YOUR OBJECTIVE:
Your answer should be a single number: the count of lines holding the word "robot".

DATASET CONTENT:
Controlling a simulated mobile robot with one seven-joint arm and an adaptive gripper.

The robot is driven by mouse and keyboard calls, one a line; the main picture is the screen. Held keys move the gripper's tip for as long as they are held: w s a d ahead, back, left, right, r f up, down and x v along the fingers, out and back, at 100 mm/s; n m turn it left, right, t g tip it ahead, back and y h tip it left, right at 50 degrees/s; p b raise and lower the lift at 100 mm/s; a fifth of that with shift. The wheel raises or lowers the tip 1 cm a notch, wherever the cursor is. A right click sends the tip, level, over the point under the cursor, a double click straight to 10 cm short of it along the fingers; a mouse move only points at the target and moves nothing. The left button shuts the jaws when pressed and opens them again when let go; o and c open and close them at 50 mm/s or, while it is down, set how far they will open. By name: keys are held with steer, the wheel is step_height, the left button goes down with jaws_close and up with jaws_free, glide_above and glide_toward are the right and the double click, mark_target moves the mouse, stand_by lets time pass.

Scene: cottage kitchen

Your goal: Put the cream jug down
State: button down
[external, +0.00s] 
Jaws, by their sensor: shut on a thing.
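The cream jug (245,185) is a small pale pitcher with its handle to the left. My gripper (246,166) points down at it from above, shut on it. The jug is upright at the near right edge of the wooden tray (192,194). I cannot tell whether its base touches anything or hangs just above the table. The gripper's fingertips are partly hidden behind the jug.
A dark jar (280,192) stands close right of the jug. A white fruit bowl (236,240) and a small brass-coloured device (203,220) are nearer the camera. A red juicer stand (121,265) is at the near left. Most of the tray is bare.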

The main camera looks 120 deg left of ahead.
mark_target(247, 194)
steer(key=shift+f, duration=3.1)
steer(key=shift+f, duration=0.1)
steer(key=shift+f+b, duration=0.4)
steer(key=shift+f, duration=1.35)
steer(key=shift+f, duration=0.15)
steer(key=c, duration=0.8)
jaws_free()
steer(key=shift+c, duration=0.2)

COMPLETE ANSWER:
2